Exponential Backoff in Ruby

ruby algorithms
Posted on: 2015-02-25

Anytime you have client programs connecting to a server, the clients need to know what to do if the server doesn't respond. The naive answer is something like "keep trying, once every second".

But this is awfully hard on the poor server. It had trouble fulfilling one request, and now you're saying "What about now? What about now? What about now!!?" The more it fails, the bigger its workload gets.

A nicer solution is this: if the server can't respond, try again in 2 seconds. If it still can't, try again in 4 seconds so it has some time to recover. If it still can't, wait 8 seconds, then 16. At some point, give up.

Here's a simple implementation in Ruby.

#!ruby
retries = 0
begin
  response = make_request
  do_stuff_with(response)
rescue SomeKindOfRequestError => e
  if retries <= max_retries
    retries += 1
    sleep 2 ** retries
    retry
  else
    raise "Giving up on the server after #{retries} retries. Got error: #{e.message}"
  end
end

There's still a problem here: suppose you've got 100 clients, and the server goes down for a few seconds. After 2 seconds, 100 requests come in simultaneously and the poor server is overloaded. It gets a short rest, but then, after 4 seconds, 100 more requests come in simultaneously and it's overloaded again.

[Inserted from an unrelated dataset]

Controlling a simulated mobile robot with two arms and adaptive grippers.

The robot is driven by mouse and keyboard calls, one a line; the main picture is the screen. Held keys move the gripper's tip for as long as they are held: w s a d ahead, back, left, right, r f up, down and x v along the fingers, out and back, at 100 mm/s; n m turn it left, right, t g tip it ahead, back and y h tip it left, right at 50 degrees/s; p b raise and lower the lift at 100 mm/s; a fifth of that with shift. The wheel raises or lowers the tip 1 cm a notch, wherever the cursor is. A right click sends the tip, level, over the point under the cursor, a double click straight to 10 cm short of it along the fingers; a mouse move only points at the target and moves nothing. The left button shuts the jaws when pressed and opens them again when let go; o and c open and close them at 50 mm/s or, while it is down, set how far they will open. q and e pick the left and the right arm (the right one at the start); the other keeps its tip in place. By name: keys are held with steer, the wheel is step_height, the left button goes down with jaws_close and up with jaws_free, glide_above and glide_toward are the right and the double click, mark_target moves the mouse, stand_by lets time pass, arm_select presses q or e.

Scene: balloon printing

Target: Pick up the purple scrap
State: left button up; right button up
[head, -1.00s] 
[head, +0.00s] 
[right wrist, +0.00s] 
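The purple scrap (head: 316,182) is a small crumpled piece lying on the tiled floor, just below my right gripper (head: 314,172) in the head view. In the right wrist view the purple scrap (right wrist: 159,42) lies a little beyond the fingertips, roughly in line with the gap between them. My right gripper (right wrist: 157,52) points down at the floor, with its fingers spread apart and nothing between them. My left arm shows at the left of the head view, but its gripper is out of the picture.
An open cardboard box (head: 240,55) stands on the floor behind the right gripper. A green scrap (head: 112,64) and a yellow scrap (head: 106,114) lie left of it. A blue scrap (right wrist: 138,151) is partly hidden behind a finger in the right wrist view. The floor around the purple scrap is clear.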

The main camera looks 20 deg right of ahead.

What you'd really like is to spread those out, so that you get 100 requests spread over 2 seconds, then 100 requests spread over 4 seconds, then 8, etc. You could do that something like this:

#!ruby
retries = 0
begin
  response = make_request
  do_stuff_with(response)
rescue SomeKindOfRequestError => e
  if retries <= max_retries
    retries += 1
    max_sleep_seconds = Float(2 ** retries)
    sleep rand(0..max_sleep_seconds)
    retry
  else
    raise "Giving up on the server after #{retries} retries. Got error: #{e.message}"
  end
end

Now, on the first round, one client may sleep 1.99 seconds, one 0.38 seconds, one 1.2 seconds, etc. Each round will be spread out similarly. This gives the server more and more time to get back on its feet and doesn't keep hitting it with synchronized waves of requests.